The language is based on the (seemingly defunct) Xesam user search language specification.
If the results of a query language search puzzle you and you
doubt what has been actually searched for, you can use the GUI
Show Query
link at the top of the result list to
check the exact query which was finally executed by Xapian.
Here follows a sample request that we are going to explain:
author:"john doe" Beatles OR Lennon Live OR Unplugged -potatoes
This would search for all documents with
John Doe
appearing as a phrase in the author field (exactly what this is
would depend on the document type, ie: the
From:
header, for an email message),
and containing either beatles
or
lennon
and either
live
or
unplugged
but not
potatoes
(in any part of the document).
An element is composed of an optional field specification,
and a value, separated by a colon (the field separator is the last
colon in the element). Example:
Eugenie
,
author:balzac
,
dc:title:grandet
The colon, if present, means "contains". Xesam defines other relations, which are mostly unsupported for now (except in special cases, described further down).
All elements in the search entry are normally combined
with an implicit AND. It is possible to specify that elements be
OR'ed instead, as in Beatles
OR
Lennon
. The
OR
must be entered literally (capitals), and
it has priority over the AND associations:
word1
word2
OR
word3
means
word1
AND
(word2
OR
word3
)
not
(word1
AND
word2
) OR
word3
. Explicit
parenthesis are not supported.
An element preceded by a -
specifies a
term that should not appear. Pure negative
queries are forbidden.
As usual, words inside quotes define a phrase
(the order of words is significant), so that
title:"prejudice pride"
is not the same as
title:prejudice title:pride
, and is
unlikely to find a result.
Modifiers can be set on a phrase clause, for example to specify a proximity search (unordered). See the modifier section.

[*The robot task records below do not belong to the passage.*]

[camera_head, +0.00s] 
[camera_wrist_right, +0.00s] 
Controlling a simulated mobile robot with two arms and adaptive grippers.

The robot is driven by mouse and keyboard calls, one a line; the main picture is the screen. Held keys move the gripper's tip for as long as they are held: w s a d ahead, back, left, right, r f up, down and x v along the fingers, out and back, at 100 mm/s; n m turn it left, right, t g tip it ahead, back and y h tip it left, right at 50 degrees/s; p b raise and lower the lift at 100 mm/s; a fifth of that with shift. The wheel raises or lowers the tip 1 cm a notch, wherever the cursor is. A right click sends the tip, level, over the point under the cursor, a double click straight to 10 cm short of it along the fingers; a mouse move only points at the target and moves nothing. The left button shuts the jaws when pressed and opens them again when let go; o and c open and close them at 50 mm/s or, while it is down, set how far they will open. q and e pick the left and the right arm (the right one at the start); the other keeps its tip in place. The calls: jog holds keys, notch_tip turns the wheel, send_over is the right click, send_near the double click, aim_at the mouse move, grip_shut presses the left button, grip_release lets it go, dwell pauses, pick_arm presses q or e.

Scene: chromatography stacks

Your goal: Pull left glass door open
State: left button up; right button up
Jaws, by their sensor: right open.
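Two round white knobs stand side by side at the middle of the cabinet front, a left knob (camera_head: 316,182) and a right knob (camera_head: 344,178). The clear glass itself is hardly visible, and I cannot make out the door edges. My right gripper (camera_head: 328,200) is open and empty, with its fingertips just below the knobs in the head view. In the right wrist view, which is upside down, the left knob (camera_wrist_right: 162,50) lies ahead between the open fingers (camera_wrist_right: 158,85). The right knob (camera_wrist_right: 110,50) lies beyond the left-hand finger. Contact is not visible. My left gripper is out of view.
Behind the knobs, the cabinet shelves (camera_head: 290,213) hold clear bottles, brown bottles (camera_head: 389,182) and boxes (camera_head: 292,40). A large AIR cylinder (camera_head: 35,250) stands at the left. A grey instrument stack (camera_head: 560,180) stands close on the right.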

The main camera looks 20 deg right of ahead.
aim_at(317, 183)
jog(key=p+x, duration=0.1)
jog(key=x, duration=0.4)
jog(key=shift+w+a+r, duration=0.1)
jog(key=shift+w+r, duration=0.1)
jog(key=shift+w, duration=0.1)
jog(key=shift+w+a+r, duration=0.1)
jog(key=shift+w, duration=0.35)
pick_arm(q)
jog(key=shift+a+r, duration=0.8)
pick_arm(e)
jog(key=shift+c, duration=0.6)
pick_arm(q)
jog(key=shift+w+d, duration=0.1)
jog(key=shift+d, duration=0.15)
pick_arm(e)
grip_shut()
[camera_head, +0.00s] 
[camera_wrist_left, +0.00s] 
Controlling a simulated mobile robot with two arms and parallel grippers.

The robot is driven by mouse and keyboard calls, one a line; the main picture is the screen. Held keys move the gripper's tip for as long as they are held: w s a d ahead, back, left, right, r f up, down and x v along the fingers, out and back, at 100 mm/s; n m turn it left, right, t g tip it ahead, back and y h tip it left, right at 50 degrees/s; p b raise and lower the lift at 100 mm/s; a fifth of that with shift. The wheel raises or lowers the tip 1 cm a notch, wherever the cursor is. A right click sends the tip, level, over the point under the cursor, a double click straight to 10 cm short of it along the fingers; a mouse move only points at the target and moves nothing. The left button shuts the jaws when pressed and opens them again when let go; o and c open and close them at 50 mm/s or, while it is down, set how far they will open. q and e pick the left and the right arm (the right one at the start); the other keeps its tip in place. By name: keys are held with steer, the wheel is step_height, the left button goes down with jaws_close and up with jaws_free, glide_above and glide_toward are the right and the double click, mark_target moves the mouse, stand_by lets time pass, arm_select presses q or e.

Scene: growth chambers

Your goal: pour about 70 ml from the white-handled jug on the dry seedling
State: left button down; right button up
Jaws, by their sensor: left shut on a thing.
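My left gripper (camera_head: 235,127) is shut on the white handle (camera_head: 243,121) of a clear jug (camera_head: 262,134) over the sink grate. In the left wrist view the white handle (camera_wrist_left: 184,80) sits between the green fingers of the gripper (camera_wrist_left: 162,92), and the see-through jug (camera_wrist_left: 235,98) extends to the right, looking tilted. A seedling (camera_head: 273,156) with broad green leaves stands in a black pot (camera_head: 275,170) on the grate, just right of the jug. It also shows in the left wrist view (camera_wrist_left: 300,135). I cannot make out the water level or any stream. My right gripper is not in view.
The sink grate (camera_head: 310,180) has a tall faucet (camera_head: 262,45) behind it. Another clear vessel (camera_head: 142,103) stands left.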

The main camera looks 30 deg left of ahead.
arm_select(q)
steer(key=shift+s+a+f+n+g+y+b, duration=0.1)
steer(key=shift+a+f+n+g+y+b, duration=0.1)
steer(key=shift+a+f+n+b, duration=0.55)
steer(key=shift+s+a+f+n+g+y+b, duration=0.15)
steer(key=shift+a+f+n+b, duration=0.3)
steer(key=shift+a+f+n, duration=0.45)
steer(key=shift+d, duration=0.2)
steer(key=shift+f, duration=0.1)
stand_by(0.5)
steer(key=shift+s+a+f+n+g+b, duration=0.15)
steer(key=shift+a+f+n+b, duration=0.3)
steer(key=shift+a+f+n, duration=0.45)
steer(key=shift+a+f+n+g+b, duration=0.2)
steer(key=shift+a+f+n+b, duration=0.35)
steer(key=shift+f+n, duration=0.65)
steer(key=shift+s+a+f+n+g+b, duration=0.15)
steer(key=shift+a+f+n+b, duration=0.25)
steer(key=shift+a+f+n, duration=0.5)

Recoll currently manages the following default fields:
title
,
subject
or caption
are
synonyms which specify data to be searched for in the
document title or subject.
author
or
from
for searching the documents
originators.
recipient
or
to
for searching the documents
recipients.
keyword
for searching the
document-specified keywords (few documents actually have
any).
filename
for the document's
file name.
ext
specifies the file
name extension (Ex: ext:html
)
The field syntax also supports a few field-like, but special, criteria:
dir
for filtering the
results on file location
(Ex: dir:/home/me/somedir
).
-dir
also works to find results not in the specified directory
(release >= 1.15.8). A tilde inside the value will be
expanded to the home directory. Wildcards will be
expanded, but
please have a
look at an important limitation of wildcards in
path filters.
Relative paths also make sense, for example,
dir:share/doc
would match either
/usr/share/doc
or
/usr/local/share/doc
Several dir
clauses can be specified,
both positive and negative. For example the following makes sense:
dir:recoll dir:src -dir:utils -dir:common
This would select results which have both
recoll
and src
in the
path (in any order), and which have not either
utils
or
common
.
You can also use OR
conjunctions
with dir:
clauses.
A special aspect of dir
clauses is
that the values in the index are not transcoded to UTF-8, and
never lower-cased or unaccented, but stored as binary. This means
that you need to enter the values in the exact lower or upper
case, and that searches for names with diacritics may sometimes
be impossible because of character set conversion
issues. Non-ASCII UNIX file paths are an unending source of
trouble and are best avoided.
You need to use double-quotes around the path value if it contains space characters.
size
for filtering the
results on file size. Example:
size<10000
. You can use
<
, >
or
=
as operators. You can specify a range like the
following: size>100 size<1000
. The usual
k/K, m/M, g/G, t/T
can be used as (decimal)
multipliers. Ex: size>1k
to search for files
bigger than 1000 bytes.
date
for searching or filtering
on dates. The syntax for the argument is based on the ISO8601
standard for dates and time intervals. Only dates are supported, no
times. The general syntax is 2 elements separated by a
/
character. Each element can be a date or a
period of time. Periods are specified as
P
n
Y
n
M
n
D
.
The n
numbers are the respective numbers
of years, months or days, any of which may be missing. Dates are
specified as
YYYY
-MM
-DD
.
The days and months parts may be missing. If the
/
is present but an element is missing, the
missing element is interpreted as the lowest or highest date in the
index. Examples:
2001-03-01/2002-05-01
the
basic syntax for an interval of dates.
2001-03-01/P1Y2M
the
same specified with a period.
2001/
from the beginning of
2001 to the latest date in the index.
2001
the whole year of
2001
P2D/
means 2 days ago up to
now if there are no documents with dates in the future.
/2003
all documents from
2003 or older.
Periods can also be specified with small letters (ie: p2y).
mime
or
format
for specifying the
mime type. This one is quite special because you can specify
several values which will be OR'ed (the normal default for the
language is AND). Ex: mime:text/plain
mime:text/html
. Specifying an explicit boolean
operator before a
mime
specification is not supported and
will produce strange results. You can filter out certain types
by using negation (-mime:some/type
), and you can
use wildcards in the value (mime:text/*
).
Note that mime
is
the ONLY field with an OR default. You do need to use
OR
with ext
terms for
example.
type
or
rclcat
for specifying the category (as in
text/media/presentation/etc.). The classification of mime
types in categories is defined in the Recoll configuration
(mimeconf
), and can be modified or
extended. The default category names are those which permit
filtering results in the main GUI screen. Categories are OR'ed
like mime types above. This can't be negated with
-
either.
Words inside phrases and capitalized words are not stem-expanded. Wildcards may be used anywhere inside a term. Specifying a wild-card on the left of a term can produce a very slow search (or even an incorrect one if the expansion is truncated because of excessive size). Also see More about wildcards.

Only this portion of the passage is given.